■ **Goal of the exercise**
Only the lines from the one containing "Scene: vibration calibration" through the one containing "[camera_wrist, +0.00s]" belong in the answer; copy them exactly and leave out pictures.

■ **Data excerpts**
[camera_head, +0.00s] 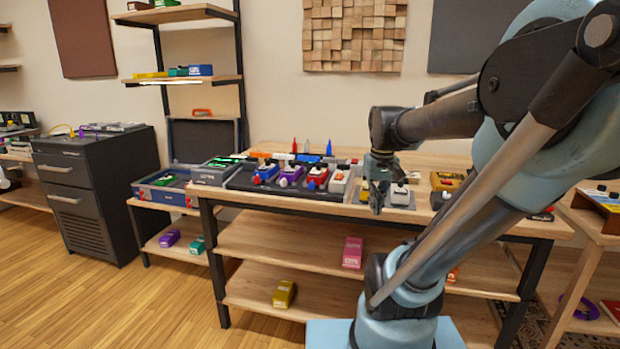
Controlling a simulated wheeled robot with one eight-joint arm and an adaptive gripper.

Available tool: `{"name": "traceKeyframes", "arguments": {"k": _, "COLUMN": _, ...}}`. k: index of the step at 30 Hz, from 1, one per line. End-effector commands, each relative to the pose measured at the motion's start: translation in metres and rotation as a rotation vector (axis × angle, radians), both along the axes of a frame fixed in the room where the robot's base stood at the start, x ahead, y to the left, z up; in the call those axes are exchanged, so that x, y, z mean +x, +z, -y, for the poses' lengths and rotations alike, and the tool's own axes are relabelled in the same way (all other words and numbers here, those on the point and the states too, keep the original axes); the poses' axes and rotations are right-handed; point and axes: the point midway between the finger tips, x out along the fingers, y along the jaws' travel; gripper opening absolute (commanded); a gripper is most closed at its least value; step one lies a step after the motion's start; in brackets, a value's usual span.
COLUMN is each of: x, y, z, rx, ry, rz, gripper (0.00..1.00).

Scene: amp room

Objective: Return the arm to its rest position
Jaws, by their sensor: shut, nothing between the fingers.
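My arm reaches from the right side of the picture toward the wooden workbench (440,222). My gripper (376,205) hangs downward over the front edge of the bench top, just left of a white-topped pedal (399,194). Its fingers look close together and hold nothing that I can see. I cannot tell how high it is above the bench top. The arm's upper links cover much of the right part of the bench.
A dark tray (240,181) with coloured pedals stands on the bench, left of my gripper. A pink box (352,252) and a yellow pedal (284,294) lie on the lower shelves. A dark cabinet (105,190) stands at left. The wooden floor (110,305) in front is clear.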

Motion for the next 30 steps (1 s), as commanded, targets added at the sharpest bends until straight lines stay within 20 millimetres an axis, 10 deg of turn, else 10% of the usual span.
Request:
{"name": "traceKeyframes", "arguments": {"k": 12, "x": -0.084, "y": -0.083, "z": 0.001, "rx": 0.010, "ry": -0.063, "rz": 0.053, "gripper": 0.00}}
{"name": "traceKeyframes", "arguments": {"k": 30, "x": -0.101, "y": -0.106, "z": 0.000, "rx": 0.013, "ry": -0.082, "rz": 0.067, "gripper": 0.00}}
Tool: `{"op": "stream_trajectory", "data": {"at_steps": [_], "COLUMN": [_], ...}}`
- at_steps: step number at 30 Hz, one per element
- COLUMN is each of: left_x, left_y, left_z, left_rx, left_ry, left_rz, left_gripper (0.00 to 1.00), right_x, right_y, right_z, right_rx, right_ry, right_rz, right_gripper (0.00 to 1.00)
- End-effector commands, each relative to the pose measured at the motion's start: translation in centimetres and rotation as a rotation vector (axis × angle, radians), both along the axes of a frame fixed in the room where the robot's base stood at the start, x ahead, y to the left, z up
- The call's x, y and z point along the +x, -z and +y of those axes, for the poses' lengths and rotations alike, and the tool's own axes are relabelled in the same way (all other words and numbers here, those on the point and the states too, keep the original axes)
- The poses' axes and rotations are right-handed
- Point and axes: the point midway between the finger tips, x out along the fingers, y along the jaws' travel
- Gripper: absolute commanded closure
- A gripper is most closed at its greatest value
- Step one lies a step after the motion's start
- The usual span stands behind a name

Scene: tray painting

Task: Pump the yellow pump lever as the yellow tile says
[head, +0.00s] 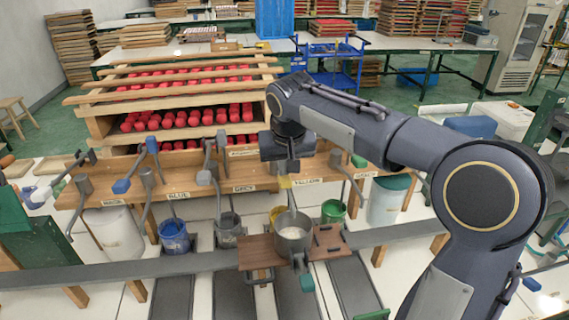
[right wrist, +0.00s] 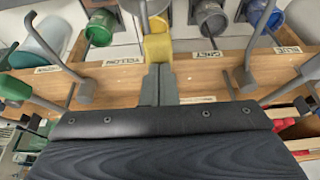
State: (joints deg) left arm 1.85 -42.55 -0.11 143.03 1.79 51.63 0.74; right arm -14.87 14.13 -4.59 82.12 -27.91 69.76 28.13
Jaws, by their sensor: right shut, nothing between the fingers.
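My right gripper (head: 291,178) hangs over the wooden bench in the head view, pointing down. In the right wrist view its fingers (right wrist: 158,70) are shut together with nothing between them. The yellow handle of the pump lever (head: 285,183) is just at the fingertips. In the right wrist view the yellow handle (right wrist: 157,47) is straight beyond them; I cannot tell whether they touch. The YELLOW label (head: 307,182) is on the bench edge beside it. A yellow bucket (head: 276,212) shows partly behind a grey pot. I cannot make out a yellow tile. My left gripper is not in view.
The grey pot (head: 293,240) stands on a brown board (head: 257,251) in front. Blue (head: 173,236), grey (head: 229,230) and green (head: 333,211) buckets stand along the bench, with other levers close by. Racks of red pieces (head: 187,119) stand behind.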

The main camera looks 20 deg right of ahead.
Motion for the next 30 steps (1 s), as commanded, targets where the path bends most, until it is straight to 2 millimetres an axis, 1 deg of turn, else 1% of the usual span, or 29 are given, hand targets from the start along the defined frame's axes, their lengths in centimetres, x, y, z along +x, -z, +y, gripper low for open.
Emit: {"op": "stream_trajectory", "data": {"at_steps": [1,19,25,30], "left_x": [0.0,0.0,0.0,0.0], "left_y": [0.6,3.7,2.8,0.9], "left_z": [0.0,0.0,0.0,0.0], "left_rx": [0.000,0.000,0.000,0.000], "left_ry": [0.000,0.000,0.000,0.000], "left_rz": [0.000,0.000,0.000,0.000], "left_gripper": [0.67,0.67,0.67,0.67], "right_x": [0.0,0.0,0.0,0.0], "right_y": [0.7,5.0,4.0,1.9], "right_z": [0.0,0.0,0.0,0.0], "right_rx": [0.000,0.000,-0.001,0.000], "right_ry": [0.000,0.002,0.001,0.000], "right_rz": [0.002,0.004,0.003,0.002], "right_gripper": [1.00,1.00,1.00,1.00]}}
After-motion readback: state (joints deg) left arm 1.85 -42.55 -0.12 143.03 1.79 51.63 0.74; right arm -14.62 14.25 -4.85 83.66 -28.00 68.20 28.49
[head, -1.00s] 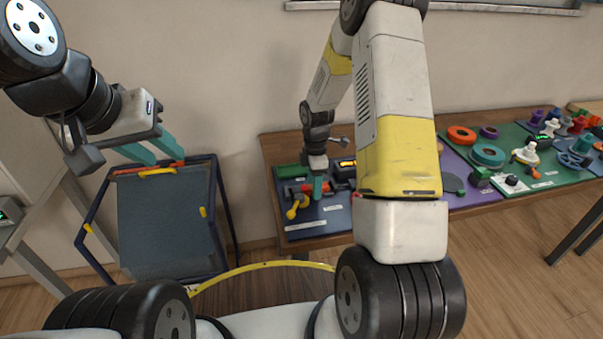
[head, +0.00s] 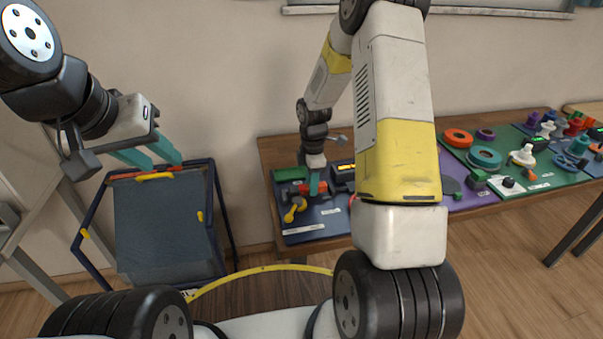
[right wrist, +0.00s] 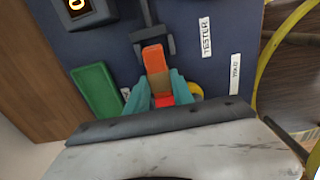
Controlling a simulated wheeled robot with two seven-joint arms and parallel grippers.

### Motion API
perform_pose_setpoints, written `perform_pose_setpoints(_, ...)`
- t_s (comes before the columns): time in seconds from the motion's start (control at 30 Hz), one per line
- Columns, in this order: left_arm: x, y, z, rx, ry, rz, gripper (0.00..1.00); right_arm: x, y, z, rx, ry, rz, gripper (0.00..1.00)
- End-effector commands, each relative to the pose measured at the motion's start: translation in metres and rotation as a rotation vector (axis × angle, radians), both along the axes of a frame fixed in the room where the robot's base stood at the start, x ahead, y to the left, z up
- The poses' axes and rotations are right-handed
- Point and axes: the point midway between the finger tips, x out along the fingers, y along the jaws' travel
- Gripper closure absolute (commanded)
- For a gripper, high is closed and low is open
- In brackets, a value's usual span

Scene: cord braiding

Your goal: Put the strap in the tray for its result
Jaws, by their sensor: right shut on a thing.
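My right gripper (right wrist: 160,98) is shut on a short strap-like piece (right wrist: 154,60) with orange, tan and red parts. Its orange end points at a dark grey forked fixture (right wrist: 150,30) on the blue mat; I cannot tell if they touch. In the head view my right gripper (head: 314,184) is low over that mat, and the piece is mostly hidden. A green tray (right wrist: 97,91) lies left of the gripper in the right wrist view, and at the mat's back left in the head view (head: 289,174). My left gripper (head: 150,153) is open and empty over the dark sloped board.
The blue mat (head: 322,218) has a box with a lit display (right wrist: 84,8), a label reading TESTER (right wrist: 205,37) and a yellow part (head: 293,210). A framed sloped board (head: 165,235) stands left. Spools and coloured rings (head: 485,158) fill the table's right.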

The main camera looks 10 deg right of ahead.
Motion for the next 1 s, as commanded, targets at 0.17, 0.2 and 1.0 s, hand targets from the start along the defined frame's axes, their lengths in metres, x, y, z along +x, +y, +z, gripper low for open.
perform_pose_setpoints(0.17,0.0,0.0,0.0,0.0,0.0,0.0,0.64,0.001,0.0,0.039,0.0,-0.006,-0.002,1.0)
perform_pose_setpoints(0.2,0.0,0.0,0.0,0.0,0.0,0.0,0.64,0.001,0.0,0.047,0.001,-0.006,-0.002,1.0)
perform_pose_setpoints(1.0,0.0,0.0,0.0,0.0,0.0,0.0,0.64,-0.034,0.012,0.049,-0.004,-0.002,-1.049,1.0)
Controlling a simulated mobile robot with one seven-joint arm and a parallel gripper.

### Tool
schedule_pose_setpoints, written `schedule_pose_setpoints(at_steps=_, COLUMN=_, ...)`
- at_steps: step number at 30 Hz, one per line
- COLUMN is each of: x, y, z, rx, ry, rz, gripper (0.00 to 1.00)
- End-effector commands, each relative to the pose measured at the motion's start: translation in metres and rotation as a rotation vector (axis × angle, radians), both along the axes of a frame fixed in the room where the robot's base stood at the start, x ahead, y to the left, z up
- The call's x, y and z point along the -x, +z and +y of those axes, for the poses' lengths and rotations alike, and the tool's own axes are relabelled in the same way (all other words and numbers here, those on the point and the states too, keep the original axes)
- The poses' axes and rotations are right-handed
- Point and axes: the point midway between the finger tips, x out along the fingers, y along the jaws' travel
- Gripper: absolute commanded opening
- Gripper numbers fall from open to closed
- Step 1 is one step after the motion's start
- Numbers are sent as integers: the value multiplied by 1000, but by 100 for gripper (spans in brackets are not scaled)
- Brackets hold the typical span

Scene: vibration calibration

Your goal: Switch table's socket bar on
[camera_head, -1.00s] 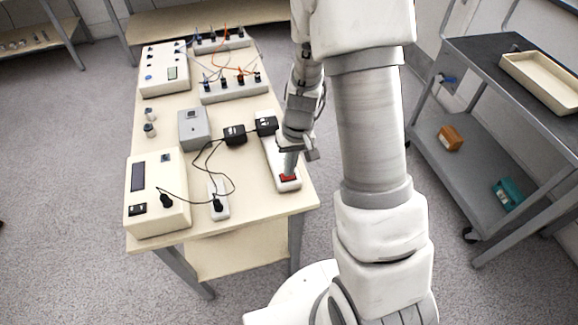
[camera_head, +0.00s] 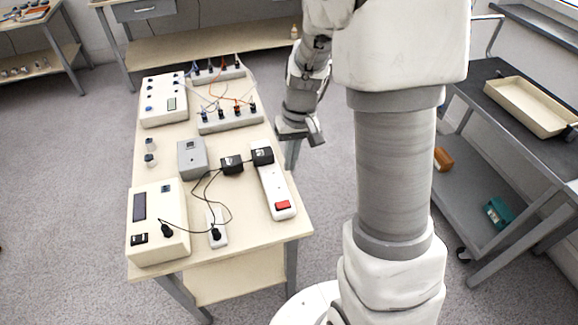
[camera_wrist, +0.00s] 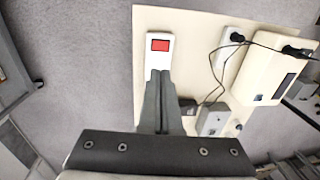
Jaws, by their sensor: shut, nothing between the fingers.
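The white socket bar (camera_head: 275,188) lies along the right side of the cream table (camera_head: 262,224). Its red switch (camera_head: 282,205) is at the near end and uncovered. The bar (camera_wrist: 153,58) and red switch (camera_wrist: 160,45) also show in the wrist view, beyond the fingertips. Black plugs sit in the bar's far part. My gripper (camera_head: 300,135) is raised to the right of the table, apart from the bar. In the wrist view its fingers (camera_wrist: 158,78) are together and empty, and hide part of the bar.
On the table are a grey box (camera_head: 192,158), a cream meter box (camera_head: 158,222), a small white socket (camera_head: 217,228) with a black cable, and connector strips (camera_head: 230,117). A dark trolley with a tray (camera_head: 530,105) stands to the right.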

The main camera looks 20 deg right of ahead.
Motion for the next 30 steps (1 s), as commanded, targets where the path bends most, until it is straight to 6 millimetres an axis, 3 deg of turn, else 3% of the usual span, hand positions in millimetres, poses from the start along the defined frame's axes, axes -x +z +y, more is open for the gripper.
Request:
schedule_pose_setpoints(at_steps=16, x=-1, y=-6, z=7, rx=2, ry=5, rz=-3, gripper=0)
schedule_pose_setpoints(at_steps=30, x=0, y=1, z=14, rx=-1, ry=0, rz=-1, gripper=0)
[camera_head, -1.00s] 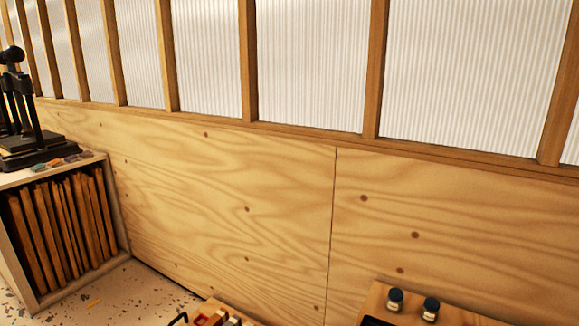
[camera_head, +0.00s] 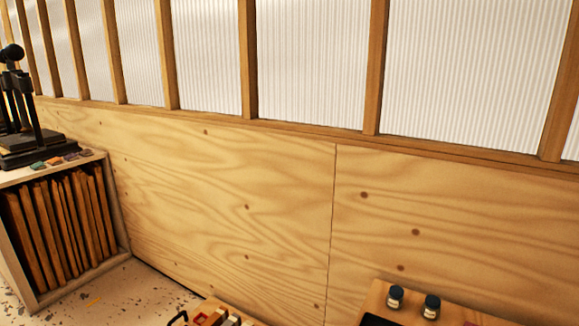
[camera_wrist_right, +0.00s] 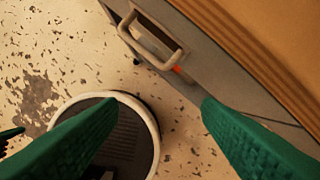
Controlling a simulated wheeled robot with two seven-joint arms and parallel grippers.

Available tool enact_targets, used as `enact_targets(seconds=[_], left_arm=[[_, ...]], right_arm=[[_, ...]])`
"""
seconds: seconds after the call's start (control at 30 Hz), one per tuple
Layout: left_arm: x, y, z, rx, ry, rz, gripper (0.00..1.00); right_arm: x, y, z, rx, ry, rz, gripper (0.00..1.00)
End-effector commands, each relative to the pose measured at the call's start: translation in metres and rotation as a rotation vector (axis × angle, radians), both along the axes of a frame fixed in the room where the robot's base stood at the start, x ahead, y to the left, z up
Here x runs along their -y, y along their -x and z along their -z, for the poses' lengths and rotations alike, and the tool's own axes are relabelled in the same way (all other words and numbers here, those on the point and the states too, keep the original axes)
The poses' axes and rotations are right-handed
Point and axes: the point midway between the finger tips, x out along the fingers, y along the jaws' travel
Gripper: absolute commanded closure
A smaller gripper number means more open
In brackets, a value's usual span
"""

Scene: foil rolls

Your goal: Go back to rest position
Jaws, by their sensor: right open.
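My right gripper (camera_wrist_right: 160,108) shows in the right wrist view as two green ribbed fingers. They are spread wide apart with nothing between them, above the floor. A grey unit with a metal handle (camera_wrist_right: 150,40) lies beyond the fingertips, at the top of that view. Neither gripper shows in the head view, and I cannot make out my left gripper in either view.
In the head view, two small dark-capped jars (camera_head: 396,297) stand on a wooden surface at the bottom right. A rack of upright boards (camera_head: 62,230) stands at the left, with a black press (camera_head: 22,120) on top. Speckled floor (camera_head: 125,290) lies beside it.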

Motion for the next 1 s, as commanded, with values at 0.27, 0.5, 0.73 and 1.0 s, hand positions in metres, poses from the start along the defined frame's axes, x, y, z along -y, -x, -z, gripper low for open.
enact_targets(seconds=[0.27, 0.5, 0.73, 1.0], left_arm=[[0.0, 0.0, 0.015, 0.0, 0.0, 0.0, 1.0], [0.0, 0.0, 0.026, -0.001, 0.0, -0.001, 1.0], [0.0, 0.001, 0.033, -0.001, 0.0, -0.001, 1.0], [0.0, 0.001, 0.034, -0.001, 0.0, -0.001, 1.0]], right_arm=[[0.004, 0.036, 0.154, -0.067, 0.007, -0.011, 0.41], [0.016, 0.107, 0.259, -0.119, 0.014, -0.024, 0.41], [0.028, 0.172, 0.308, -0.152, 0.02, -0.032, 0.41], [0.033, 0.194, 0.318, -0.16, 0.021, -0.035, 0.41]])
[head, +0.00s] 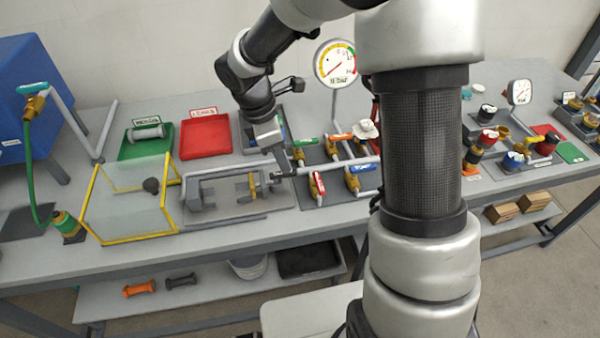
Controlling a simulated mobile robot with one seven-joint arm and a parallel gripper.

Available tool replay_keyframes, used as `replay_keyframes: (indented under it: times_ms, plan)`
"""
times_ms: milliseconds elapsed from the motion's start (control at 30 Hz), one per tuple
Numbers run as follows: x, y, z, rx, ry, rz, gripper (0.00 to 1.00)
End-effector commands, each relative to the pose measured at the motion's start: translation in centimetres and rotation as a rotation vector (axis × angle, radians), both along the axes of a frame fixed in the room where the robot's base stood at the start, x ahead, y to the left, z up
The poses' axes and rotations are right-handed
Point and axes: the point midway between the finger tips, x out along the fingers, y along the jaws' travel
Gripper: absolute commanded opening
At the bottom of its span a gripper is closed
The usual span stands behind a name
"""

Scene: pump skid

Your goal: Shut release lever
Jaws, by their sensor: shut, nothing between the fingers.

■ **Response to the task**
Scene: vibration calibration

Your goal: Switch table's socket bar on
[camera_head, -1.00s] 
[camera_head, +0.00s] 
[camera_wrist, +0.00s] 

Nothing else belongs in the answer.